**Directions**: Go through the data below and gather each line containing "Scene".

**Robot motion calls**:
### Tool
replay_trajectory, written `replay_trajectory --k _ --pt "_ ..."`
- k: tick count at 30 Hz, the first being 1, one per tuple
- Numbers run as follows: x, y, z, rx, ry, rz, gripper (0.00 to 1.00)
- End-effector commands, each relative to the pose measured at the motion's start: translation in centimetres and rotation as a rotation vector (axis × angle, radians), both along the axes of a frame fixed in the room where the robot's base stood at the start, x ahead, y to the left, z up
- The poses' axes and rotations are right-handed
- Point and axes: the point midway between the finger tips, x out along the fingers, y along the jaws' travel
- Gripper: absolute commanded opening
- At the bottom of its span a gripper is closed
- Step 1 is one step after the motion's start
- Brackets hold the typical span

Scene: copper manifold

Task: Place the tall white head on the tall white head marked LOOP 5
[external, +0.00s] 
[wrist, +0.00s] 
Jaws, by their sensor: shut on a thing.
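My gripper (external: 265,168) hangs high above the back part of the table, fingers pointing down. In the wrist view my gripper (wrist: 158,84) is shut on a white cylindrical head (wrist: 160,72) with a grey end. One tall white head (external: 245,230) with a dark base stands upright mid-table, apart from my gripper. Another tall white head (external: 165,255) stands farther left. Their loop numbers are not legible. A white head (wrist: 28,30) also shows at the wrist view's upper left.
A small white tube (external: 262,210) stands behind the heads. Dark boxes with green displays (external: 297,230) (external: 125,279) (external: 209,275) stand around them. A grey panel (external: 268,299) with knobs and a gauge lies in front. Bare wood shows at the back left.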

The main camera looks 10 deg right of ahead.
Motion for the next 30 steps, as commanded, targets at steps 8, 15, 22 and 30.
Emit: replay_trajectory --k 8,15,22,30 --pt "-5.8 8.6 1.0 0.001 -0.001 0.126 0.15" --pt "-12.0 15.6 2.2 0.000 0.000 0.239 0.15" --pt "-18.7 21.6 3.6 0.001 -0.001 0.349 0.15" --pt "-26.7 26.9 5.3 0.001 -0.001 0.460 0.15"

* * *

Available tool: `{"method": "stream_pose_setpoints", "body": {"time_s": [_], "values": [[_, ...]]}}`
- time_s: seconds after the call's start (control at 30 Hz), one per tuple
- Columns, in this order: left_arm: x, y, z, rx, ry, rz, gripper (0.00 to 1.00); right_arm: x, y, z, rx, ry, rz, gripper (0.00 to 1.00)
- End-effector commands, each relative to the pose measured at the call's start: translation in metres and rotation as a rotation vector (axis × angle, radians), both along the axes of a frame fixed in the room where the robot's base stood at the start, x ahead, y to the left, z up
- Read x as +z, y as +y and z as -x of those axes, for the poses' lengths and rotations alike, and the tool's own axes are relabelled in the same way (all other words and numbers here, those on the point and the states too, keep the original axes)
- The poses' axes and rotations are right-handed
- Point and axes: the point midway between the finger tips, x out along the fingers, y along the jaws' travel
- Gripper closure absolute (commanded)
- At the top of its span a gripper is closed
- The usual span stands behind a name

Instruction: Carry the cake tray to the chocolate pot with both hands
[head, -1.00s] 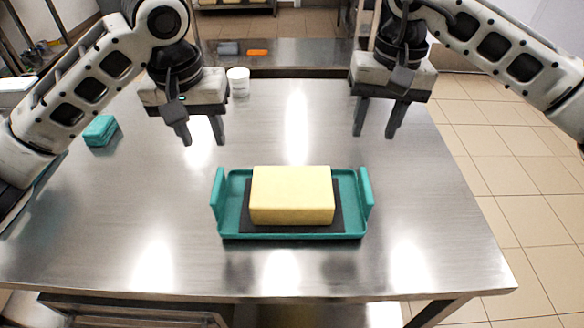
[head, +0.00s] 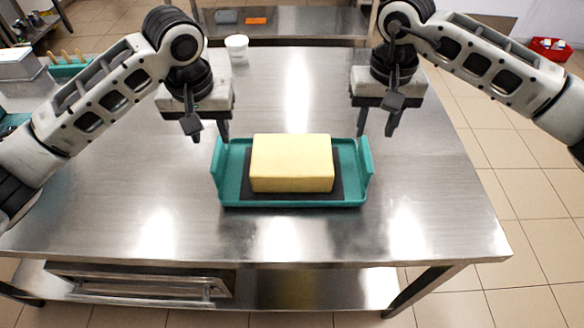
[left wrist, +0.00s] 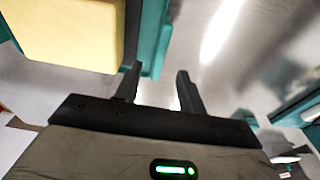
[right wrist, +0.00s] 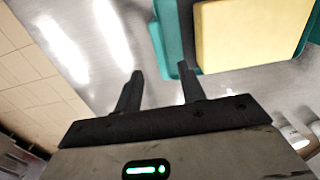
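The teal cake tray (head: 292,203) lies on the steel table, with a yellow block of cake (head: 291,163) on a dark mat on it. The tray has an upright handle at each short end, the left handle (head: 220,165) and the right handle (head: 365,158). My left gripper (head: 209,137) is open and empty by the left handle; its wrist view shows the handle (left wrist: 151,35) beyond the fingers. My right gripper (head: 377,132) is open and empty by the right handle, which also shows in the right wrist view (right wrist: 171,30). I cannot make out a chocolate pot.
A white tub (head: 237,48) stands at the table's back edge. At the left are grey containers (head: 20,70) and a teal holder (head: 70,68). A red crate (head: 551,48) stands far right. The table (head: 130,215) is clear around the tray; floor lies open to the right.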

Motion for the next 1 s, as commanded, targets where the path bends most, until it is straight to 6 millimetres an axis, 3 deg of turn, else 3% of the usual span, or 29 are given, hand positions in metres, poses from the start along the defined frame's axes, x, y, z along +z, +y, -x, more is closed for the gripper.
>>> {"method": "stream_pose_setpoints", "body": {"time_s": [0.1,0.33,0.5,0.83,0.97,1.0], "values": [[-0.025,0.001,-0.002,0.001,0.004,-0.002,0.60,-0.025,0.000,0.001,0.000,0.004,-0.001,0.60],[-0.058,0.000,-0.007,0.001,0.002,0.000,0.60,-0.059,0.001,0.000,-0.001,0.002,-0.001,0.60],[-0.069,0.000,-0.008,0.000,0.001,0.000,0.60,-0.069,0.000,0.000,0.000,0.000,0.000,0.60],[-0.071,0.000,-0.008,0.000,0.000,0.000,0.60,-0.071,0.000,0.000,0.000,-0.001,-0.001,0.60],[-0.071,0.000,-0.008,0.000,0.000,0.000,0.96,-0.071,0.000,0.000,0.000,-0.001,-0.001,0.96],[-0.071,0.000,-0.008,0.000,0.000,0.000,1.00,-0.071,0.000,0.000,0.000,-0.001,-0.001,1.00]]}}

* * *

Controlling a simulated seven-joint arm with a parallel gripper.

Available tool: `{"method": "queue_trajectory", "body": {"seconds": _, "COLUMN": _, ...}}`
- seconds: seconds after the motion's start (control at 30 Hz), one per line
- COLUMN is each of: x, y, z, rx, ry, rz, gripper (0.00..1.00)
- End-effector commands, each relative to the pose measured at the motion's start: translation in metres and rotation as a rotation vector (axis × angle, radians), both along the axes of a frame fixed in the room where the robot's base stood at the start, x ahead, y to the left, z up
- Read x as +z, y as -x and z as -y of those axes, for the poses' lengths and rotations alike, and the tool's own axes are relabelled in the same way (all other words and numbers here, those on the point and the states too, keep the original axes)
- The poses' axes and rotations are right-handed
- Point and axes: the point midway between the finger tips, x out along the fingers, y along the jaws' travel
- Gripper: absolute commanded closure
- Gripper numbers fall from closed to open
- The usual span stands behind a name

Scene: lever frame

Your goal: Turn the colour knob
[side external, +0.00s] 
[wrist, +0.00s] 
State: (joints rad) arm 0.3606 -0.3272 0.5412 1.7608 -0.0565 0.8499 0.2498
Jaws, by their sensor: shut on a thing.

**Written response**:
Scene: copper manifold
Scene: lever frame

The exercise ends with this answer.